Data for this exercise:
────────────────

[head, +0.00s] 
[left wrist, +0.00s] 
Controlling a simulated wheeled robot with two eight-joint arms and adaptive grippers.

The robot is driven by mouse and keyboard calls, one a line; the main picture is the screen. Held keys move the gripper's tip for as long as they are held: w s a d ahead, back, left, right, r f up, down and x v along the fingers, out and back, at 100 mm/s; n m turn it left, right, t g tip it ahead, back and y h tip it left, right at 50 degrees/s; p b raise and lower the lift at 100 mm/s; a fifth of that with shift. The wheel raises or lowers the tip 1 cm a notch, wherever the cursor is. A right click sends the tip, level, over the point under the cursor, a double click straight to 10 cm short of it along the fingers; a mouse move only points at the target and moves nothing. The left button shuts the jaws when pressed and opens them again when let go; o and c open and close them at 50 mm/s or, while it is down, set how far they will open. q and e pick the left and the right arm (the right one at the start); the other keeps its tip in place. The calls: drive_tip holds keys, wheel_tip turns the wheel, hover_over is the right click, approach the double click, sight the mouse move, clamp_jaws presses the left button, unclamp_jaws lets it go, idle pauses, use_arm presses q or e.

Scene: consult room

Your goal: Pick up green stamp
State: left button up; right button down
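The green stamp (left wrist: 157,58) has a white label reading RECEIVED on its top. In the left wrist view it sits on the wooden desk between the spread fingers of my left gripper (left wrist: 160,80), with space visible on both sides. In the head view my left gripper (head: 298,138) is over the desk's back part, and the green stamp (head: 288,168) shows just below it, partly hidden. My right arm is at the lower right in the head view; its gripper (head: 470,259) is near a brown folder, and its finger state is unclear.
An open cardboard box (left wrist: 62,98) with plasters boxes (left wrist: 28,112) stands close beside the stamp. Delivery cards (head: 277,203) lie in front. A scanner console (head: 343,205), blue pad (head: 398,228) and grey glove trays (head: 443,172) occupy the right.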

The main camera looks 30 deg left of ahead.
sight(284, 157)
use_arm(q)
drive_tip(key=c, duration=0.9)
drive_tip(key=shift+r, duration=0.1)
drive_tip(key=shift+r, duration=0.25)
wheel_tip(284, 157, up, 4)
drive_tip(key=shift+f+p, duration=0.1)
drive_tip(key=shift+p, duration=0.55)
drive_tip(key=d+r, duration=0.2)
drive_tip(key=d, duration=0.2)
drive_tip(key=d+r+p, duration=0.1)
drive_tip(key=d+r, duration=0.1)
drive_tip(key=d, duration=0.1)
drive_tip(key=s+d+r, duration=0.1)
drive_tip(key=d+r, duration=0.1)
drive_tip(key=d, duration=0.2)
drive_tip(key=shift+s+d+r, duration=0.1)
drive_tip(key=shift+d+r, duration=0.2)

────────────────

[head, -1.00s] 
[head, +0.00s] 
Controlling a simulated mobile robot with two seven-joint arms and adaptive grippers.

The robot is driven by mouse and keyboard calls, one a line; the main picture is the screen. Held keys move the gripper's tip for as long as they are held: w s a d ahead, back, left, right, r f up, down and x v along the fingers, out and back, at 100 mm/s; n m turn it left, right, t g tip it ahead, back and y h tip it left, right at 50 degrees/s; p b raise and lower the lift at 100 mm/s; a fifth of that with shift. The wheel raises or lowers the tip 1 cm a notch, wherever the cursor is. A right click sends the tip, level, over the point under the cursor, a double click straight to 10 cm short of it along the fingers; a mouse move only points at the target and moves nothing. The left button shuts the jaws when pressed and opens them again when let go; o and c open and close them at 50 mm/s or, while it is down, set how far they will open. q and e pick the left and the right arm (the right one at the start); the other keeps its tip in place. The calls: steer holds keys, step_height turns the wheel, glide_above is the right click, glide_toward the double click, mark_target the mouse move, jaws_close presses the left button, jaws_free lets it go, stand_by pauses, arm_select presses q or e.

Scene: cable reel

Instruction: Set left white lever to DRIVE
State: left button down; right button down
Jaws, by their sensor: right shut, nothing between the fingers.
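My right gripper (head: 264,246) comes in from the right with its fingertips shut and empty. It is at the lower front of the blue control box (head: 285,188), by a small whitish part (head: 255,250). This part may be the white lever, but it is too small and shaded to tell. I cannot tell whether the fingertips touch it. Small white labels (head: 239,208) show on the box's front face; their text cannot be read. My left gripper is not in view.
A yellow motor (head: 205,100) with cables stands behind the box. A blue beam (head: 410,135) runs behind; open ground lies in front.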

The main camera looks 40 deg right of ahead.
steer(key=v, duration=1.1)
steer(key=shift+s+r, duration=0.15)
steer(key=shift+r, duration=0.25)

────────────────

What you have to do:
Filter the listing above by the word "grippers"; copy each line that passes.

Answer to the problem:
Controlling a simulated wheeled robot with two eight-joint arms and adaptive grippers.
Controlling a simulated mobile robot with two seven-joint arms and adaptive grippers.

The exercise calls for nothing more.